45. This offer was given to MB on 20th April. MB immediately settled with "K P/L" and claimed that the offer was received too late.

46. The article "Shadow Ledger" in the Sun Herald unravelled some of the bank practices. As the bank would not be able to claim tax rebates, they alter the company's figures in order to claim illegal losses. The Bank used two accounts. The amounts of one accounts are altered without the knowledge of the customers. In this case from $601,992 to $705,793.58.

47. Although interest was charged on each account individually, the combined account (account 1 and 2) were again charged with interest. The repayments of $99,250 were not credited to account no. 2.

48. These false figures were presented by the Bank to the court claiming that the company was unable to pay $750,000. On the day the receiver was appointed the "Shadow Ledger" had grown to $1,031,779.

49. Accordingly to obtained evidence the Bank awards any bank manager who puts a company successfully into liquidation with shares as a "thank you" payment.

50. During 1992 I had an article printed in the press styled "Goliath is afraid of David" together with a cartoon drawing of an elephant hiding behind a tree in fear, a small mouse in front of the tree saying "Boo".

51. Amongst other things, was a written challenge to the bank----
" I put out this challenge to the board of Directors of . If you consider that my allegations against you and your chief manager are false--- meet me in court and settle the matter once and for all."

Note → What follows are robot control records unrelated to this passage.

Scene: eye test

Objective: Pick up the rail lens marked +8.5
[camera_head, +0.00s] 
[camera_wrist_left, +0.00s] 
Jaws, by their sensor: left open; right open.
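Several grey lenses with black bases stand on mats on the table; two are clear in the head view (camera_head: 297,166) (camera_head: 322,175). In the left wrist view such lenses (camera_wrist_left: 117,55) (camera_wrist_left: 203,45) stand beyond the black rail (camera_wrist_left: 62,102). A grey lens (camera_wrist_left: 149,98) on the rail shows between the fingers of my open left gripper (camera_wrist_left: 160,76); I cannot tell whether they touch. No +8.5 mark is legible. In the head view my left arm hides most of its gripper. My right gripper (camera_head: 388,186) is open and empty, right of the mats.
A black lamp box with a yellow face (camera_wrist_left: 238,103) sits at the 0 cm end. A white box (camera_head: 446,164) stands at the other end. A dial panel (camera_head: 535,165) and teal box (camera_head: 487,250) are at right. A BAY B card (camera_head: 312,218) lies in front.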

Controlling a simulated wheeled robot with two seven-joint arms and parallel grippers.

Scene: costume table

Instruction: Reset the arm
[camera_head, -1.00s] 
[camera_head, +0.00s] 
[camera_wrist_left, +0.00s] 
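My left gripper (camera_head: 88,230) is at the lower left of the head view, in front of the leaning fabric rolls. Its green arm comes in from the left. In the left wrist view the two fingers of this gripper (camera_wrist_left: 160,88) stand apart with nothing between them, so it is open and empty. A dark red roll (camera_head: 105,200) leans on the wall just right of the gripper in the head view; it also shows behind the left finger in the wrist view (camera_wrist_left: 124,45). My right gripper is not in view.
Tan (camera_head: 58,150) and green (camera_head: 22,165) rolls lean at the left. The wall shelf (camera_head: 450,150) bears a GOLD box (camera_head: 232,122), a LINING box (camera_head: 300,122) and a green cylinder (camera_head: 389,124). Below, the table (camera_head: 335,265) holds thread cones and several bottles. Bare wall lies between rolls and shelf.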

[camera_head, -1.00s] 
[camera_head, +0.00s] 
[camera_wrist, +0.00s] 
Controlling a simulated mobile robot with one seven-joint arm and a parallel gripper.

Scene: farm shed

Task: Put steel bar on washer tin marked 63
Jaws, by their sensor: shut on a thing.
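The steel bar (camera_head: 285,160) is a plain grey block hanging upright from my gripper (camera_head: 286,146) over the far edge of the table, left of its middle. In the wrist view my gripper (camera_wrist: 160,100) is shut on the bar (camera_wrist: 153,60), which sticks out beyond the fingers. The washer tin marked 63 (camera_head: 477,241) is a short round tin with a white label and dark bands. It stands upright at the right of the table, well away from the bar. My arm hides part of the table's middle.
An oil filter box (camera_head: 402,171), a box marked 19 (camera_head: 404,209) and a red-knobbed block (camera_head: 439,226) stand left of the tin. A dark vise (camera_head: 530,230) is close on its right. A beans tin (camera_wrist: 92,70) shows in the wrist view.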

52. A copy was forwarded to the Chief Manager of the bank -----The silence was deadly.

53. For 7 years I tried to get the bank into court, but was blocked by all means by the bank. They were afraid to meet me in court. They well know that I will beat them but I was forced to drop the case as I ran out of money.

54. What happened to the Law which says that " no man can be deprived of his tools of trade, except by a ruling of his peers" Yet the banks can sell you up without having such a ruling.

Violations of local statute law and international covenants appear to be involved.